For instance, I kept waiting for Tony to cut his finger or scrape his knee and imagining the vampire family trying to resist the temptation, or having his mother - or the vampires, for that matter - employed at the local blood bank, etc. What's present is okay, but the filmmakers don't seem to have mined the subject matter as thoroughly as possible.

Like many films targeted at kids, the characters and performances of those who embody them don't extend far beyond what's simply required to entertain and otherwise tune in kids into the basic story.
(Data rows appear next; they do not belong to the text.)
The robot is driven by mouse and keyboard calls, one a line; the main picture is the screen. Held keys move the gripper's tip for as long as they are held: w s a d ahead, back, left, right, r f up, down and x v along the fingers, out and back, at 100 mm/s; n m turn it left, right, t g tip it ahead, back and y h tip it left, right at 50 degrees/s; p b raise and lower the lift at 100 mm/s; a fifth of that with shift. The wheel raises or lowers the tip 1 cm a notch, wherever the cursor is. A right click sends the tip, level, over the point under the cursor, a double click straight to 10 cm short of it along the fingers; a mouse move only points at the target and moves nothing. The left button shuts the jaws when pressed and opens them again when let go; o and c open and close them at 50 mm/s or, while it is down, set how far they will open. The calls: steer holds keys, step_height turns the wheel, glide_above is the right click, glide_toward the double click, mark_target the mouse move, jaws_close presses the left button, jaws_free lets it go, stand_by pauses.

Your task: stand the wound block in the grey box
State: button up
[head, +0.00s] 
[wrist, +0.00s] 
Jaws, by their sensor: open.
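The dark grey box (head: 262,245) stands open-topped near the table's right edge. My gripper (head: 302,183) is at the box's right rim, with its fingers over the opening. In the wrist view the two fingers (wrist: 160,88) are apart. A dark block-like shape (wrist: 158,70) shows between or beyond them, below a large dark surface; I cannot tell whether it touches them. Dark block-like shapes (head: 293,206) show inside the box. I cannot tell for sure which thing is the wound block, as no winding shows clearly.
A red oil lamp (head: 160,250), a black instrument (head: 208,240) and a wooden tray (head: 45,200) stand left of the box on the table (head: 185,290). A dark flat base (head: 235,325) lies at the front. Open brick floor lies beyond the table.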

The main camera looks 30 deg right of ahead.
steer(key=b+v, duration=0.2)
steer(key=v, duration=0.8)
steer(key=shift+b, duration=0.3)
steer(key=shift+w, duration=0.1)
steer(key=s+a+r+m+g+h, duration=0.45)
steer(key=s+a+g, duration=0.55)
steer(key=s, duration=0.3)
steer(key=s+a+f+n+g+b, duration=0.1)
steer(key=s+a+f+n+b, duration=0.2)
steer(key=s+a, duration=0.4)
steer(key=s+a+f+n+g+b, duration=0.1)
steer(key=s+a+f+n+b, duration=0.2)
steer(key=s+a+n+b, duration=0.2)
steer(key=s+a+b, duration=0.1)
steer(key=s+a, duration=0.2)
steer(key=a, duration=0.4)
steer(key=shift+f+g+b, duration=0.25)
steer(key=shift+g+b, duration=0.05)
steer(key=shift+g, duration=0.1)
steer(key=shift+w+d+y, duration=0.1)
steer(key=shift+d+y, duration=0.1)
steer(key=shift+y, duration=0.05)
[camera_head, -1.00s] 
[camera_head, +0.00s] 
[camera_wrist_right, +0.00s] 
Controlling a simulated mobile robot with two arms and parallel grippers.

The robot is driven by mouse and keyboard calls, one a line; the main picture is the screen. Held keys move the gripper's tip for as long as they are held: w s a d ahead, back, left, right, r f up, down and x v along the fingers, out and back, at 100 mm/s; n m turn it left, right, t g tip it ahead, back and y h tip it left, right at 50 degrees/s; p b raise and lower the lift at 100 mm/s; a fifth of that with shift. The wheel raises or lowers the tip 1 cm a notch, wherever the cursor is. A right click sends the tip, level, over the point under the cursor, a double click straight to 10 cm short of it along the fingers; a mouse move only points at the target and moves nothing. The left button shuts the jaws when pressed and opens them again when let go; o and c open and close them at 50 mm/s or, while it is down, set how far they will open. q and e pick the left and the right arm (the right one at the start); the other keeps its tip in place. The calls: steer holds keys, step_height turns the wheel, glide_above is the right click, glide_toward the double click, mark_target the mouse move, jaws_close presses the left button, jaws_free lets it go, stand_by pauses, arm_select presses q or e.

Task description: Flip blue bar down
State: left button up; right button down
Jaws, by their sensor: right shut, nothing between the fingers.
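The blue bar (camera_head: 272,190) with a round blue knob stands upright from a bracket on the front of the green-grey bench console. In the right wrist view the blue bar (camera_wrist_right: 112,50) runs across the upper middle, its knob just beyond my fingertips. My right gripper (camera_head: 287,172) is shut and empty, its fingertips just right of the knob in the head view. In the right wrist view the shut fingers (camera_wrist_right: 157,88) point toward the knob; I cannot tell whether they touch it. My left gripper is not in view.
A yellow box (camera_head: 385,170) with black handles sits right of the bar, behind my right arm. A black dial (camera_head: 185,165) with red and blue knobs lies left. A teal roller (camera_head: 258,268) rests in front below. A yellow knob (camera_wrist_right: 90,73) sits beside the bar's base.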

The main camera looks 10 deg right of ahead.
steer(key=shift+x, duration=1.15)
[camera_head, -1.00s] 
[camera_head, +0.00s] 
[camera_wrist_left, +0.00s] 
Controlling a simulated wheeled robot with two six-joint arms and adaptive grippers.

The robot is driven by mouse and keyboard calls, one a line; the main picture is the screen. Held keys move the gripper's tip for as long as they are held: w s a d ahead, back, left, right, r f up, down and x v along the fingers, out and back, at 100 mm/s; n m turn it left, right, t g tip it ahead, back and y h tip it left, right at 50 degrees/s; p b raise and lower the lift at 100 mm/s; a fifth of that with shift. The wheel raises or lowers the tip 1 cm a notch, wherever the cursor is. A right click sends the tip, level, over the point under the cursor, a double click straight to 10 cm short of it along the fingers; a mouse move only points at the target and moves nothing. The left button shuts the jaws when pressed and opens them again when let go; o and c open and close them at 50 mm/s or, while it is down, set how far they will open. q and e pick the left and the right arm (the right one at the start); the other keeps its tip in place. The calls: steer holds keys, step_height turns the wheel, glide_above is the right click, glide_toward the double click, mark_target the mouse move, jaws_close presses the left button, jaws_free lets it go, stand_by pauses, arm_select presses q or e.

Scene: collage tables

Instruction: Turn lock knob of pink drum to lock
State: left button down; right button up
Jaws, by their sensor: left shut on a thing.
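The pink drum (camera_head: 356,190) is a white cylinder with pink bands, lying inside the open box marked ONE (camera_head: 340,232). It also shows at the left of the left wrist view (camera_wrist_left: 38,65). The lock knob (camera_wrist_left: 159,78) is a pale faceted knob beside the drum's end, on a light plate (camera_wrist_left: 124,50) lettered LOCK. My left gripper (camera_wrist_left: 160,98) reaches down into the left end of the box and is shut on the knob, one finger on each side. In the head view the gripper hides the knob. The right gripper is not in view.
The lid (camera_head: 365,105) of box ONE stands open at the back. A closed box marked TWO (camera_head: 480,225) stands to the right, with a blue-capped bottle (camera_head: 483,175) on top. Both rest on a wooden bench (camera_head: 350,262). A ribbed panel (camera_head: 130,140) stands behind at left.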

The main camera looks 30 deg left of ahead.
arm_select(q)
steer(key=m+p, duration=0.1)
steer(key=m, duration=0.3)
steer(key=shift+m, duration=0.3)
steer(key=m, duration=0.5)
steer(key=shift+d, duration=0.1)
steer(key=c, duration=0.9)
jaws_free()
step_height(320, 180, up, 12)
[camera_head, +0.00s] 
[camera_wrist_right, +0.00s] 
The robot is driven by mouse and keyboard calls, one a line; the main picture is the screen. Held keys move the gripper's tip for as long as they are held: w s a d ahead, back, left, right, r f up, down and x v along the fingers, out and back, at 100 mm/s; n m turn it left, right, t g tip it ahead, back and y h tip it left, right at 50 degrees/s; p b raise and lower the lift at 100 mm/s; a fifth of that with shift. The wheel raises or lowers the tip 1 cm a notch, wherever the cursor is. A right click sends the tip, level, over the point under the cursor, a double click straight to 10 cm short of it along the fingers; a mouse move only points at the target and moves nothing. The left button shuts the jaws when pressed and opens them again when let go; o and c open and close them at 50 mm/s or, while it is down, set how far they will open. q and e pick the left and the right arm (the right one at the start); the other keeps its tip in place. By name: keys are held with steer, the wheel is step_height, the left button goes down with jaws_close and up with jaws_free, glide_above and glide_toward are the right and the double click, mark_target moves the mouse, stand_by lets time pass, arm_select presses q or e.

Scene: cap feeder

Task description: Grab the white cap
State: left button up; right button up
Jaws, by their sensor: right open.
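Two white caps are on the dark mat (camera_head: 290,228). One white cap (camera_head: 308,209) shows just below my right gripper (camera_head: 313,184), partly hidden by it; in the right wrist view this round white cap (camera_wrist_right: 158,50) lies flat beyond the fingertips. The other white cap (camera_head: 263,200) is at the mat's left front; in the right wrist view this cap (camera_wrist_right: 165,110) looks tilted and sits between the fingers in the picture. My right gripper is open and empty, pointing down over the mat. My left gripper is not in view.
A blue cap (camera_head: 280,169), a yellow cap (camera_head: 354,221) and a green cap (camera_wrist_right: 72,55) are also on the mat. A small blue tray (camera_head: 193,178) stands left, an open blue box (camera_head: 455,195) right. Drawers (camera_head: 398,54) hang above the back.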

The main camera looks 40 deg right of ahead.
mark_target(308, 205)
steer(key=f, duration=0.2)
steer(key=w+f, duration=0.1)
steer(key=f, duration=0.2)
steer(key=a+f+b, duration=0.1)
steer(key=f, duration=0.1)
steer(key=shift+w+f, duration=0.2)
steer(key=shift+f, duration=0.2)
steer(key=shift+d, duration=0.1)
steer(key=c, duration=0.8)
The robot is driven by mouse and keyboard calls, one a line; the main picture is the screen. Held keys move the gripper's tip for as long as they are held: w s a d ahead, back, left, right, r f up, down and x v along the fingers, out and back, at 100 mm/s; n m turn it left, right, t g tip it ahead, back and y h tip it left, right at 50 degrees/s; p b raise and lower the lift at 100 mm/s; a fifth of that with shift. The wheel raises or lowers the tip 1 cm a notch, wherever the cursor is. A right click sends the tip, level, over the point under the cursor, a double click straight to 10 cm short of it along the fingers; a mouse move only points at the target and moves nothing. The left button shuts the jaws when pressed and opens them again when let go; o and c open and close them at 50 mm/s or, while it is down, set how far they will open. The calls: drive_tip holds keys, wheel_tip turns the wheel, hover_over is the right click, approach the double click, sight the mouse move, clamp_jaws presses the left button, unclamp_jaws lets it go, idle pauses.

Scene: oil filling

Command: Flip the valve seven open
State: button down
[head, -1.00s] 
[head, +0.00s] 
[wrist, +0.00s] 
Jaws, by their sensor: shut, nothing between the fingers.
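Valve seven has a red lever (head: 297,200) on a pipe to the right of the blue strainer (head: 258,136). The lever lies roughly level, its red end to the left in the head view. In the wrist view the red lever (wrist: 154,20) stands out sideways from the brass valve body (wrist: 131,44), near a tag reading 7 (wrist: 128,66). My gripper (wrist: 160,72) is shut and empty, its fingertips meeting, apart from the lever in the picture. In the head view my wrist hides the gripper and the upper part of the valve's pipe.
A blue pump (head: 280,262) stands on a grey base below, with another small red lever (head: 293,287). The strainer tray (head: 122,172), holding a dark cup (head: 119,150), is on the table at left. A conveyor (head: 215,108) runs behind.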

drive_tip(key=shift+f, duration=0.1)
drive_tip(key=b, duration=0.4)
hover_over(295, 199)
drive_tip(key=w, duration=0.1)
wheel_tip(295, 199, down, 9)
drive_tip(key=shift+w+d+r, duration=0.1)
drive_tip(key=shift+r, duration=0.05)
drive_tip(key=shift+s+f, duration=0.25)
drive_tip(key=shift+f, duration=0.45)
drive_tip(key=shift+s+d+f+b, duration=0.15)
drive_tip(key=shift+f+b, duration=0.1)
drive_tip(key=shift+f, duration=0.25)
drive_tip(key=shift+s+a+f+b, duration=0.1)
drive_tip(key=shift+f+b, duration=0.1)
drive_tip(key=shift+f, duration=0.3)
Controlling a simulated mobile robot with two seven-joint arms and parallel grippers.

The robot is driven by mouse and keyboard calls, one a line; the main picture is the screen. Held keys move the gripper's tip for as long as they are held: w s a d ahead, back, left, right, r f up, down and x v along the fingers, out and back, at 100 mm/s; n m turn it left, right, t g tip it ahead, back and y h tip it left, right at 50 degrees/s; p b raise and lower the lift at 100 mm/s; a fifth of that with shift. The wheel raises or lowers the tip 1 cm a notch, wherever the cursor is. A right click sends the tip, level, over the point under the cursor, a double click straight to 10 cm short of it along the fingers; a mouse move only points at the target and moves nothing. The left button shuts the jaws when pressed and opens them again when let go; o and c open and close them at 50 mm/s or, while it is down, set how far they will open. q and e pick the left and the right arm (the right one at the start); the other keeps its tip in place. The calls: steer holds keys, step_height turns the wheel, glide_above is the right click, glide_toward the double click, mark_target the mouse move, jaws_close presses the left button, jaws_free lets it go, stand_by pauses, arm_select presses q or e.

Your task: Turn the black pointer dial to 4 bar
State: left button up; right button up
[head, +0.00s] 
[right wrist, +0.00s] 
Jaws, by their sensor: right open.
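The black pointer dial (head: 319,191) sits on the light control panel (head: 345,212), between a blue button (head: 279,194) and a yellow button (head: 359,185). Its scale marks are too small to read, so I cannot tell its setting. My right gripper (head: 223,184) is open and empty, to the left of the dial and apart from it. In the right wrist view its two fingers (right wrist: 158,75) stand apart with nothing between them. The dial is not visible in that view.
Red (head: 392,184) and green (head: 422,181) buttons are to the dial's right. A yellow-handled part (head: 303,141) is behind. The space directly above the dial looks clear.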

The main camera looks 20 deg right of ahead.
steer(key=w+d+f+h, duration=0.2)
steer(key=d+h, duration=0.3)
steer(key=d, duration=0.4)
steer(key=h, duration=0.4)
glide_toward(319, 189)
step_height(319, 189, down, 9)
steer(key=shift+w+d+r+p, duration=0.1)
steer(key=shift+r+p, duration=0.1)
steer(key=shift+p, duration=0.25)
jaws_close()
Beyond Lipnicki, who's moderately entertaining through sheer cuteness and youthful exuberance rather than any substantive skill, Rollo Weeks (making his feature debut) is okay as a true "lost boy," while Richard E. Grant ("Spice World," "The Portrait of a Lady") and Alice Krige ("Star Trek: First Contact," various TV movies/shows) are fun as his vampire parents.

Those playing Lipnicki's parents - namely Pamela Gidley ("Permanent Record," "S.F.W.") and Tommy Hinkley ("The Cable Guy," "Lethal Weapon 2") - on the other hand, don't come across as much more than pleasant parental stereotypes. That leaves Jim Carter ("Shakespeare in Love," "Brassed Off") to steal the film, and he does a fine job in the role of the persistent vampire hunter.

Overall, the film is cute and entertaining enough for both kids and their parents or adult chaperones, but will probably leave most viewers' memories faster than blood from one's neck at a vampire convention. Passable, but certainly no classic, "The Little Vampire" rates a 6 out of 10.